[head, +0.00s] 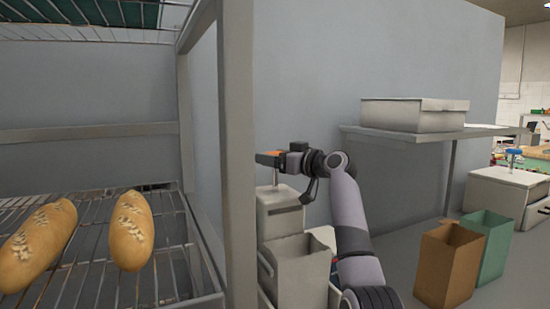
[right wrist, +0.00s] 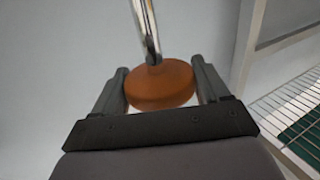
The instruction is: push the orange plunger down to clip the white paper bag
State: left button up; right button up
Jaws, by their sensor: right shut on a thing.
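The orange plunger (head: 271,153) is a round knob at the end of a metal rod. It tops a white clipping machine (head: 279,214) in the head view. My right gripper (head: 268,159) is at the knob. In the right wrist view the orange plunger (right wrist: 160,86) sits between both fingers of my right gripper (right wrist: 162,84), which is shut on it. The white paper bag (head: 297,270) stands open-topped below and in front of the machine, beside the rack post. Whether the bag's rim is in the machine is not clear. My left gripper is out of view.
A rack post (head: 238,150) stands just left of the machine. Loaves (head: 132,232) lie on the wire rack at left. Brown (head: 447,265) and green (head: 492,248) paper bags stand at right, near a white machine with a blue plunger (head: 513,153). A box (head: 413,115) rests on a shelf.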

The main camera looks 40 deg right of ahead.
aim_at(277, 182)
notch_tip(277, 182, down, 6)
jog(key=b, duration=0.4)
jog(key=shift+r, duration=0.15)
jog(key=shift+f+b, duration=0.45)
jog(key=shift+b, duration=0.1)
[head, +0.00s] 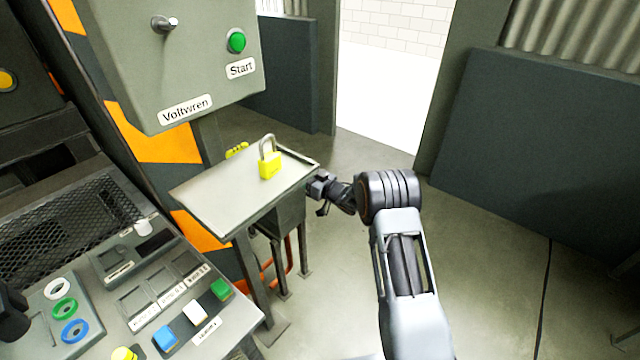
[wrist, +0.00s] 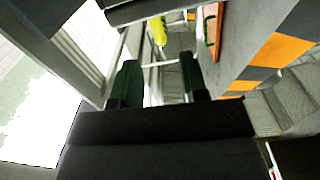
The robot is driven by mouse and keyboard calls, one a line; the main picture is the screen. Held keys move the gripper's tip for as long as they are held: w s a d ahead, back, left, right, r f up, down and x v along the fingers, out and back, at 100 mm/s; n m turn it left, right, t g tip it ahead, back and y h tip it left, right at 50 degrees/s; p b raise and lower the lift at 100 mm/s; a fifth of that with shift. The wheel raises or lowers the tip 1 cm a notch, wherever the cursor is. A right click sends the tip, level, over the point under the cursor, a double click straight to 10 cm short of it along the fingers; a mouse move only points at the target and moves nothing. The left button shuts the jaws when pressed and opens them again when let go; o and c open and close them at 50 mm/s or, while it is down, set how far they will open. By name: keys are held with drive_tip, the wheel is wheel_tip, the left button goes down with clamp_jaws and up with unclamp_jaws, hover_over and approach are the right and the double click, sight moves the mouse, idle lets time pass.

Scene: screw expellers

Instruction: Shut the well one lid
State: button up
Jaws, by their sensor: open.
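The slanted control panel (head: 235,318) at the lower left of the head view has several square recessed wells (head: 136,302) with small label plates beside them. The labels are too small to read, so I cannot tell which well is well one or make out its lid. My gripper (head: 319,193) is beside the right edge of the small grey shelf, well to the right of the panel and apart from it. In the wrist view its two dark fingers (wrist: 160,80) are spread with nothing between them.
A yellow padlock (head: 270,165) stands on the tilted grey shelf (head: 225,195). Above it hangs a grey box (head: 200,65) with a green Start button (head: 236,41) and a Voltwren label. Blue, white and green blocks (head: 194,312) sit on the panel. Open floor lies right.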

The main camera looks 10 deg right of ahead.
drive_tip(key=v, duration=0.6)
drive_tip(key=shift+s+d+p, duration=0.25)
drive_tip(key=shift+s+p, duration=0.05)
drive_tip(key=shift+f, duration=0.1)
---
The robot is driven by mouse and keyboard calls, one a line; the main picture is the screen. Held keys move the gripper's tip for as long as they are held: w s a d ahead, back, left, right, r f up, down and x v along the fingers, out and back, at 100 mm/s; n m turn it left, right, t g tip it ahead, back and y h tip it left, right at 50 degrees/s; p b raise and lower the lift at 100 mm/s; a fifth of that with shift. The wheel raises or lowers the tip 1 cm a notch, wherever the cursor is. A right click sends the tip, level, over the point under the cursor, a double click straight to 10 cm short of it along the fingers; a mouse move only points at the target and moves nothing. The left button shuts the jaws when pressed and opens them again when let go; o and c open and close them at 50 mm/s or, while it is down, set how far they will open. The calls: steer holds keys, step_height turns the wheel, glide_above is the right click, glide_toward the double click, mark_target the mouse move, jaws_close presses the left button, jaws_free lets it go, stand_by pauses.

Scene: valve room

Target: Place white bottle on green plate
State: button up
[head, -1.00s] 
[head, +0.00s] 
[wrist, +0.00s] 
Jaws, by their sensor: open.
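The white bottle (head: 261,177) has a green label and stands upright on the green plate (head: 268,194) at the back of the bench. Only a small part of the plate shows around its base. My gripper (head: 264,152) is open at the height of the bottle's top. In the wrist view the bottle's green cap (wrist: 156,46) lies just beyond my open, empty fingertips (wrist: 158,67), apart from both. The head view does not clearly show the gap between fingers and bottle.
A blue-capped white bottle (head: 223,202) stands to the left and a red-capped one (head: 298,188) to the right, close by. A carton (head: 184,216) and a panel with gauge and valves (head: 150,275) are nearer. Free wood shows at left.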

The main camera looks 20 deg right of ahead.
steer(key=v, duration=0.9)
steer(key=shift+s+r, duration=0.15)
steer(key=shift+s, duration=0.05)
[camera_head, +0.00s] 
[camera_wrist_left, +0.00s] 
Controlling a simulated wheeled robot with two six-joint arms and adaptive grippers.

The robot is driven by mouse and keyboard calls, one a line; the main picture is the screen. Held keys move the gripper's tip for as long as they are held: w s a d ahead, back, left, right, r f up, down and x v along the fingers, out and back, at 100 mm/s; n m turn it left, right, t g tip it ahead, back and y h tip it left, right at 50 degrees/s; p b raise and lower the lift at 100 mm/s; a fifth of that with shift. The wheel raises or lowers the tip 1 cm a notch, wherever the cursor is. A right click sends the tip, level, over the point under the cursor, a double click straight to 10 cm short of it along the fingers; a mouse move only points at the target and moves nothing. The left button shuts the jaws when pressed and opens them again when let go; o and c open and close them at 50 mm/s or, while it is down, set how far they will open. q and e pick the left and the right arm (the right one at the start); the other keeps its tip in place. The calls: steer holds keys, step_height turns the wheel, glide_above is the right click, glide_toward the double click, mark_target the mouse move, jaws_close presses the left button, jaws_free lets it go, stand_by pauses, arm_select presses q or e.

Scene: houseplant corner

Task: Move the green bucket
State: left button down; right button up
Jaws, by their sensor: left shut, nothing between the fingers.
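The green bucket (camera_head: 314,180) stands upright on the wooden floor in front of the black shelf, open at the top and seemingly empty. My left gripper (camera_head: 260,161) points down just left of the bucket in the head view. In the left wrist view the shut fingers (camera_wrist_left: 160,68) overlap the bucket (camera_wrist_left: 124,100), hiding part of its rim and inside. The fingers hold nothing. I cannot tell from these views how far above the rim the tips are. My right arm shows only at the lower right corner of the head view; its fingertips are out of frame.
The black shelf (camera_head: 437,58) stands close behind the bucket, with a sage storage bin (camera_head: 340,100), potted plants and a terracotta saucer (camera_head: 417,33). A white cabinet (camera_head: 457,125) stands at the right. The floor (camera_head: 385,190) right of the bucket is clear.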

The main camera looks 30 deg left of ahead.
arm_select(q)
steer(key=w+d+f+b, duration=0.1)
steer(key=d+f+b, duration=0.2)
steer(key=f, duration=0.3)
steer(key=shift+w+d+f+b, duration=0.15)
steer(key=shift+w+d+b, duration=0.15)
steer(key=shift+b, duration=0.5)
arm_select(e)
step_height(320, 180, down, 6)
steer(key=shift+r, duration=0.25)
...
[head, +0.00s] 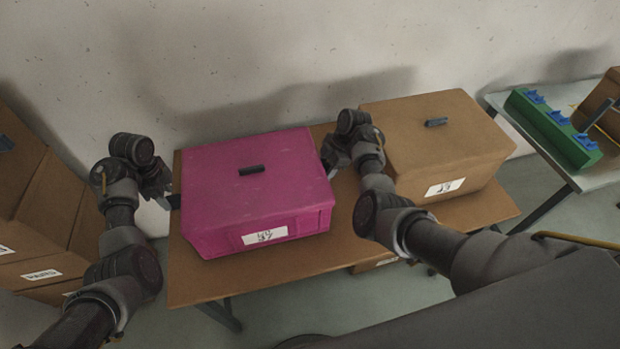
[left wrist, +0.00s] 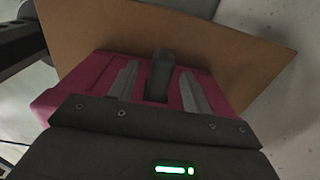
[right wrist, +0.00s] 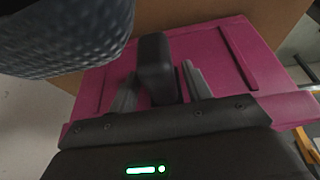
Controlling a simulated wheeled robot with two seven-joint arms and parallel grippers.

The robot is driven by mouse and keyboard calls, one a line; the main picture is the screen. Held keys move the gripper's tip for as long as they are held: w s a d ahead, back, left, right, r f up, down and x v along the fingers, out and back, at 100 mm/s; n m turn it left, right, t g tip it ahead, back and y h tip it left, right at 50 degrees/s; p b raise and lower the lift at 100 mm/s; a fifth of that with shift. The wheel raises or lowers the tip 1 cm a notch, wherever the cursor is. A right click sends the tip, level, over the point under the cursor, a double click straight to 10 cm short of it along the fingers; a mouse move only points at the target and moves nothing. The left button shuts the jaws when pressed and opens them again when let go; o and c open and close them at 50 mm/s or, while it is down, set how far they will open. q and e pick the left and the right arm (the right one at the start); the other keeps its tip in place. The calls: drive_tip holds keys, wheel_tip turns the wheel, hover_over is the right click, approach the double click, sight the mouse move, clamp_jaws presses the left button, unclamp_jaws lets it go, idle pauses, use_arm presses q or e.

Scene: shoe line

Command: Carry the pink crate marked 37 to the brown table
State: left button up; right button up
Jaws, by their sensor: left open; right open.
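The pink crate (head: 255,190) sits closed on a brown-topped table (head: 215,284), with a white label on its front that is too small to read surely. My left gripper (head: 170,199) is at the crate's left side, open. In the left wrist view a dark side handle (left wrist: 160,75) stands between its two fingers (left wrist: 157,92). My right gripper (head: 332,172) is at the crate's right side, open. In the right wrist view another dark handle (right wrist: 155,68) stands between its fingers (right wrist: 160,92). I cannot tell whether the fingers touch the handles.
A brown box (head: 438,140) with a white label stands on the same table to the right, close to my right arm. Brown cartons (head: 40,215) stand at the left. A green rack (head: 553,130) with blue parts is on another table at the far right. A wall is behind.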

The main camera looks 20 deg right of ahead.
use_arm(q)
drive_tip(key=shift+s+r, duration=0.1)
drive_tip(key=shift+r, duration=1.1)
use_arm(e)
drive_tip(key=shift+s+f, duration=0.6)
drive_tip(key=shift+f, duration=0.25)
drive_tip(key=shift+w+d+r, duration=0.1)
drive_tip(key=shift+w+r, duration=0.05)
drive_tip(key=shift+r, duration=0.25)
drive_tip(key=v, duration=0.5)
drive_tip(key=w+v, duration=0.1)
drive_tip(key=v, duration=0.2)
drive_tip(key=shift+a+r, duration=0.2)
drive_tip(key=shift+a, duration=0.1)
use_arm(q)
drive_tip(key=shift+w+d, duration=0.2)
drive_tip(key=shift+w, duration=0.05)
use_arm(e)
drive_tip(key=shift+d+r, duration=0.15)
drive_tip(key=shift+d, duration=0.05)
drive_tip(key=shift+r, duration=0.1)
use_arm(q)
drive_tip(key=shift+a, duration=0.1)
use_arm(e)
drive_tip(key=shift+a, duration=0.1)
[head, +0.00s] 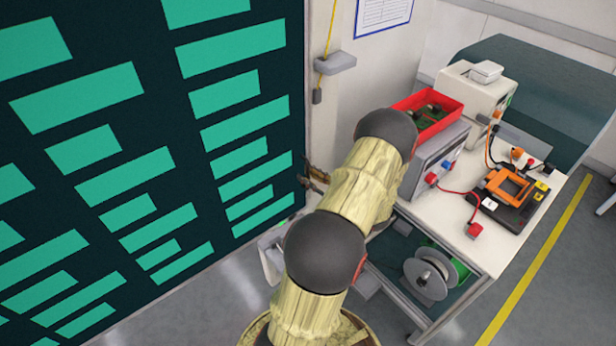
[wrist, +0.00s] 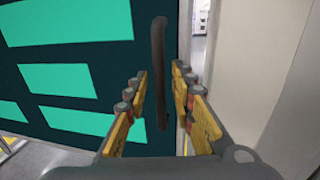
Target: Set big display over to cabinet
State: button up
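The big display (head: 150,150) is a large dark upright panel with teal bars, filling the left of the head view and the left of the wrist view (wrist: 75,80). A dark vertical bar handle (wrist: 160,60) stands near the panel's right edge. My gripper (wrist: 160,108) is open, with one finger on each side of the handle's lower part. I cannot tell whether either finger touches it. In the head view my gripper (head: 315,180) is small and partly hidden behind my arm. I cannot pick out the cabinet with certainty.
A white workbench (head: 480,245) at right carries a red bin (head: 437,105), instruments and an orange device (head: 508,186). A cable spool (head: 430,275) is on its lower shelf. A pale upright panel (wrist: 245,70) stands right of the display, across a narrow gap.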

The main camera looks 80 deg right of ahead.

-- Required work --
Copy the lines above exactly, starting at the one with "[left wrist, +0.00s]" and ending at the one with "Controlling a simulated wheeled robot with two seven-joint", both included. Leave out any pictures and add nothing else.

-- Finished task --
[left wrist, +0.00s] 
[right wrist, +0.00s] 
Controlling a simulated wheeled robot with two seven-joint arms and parallel grippers.

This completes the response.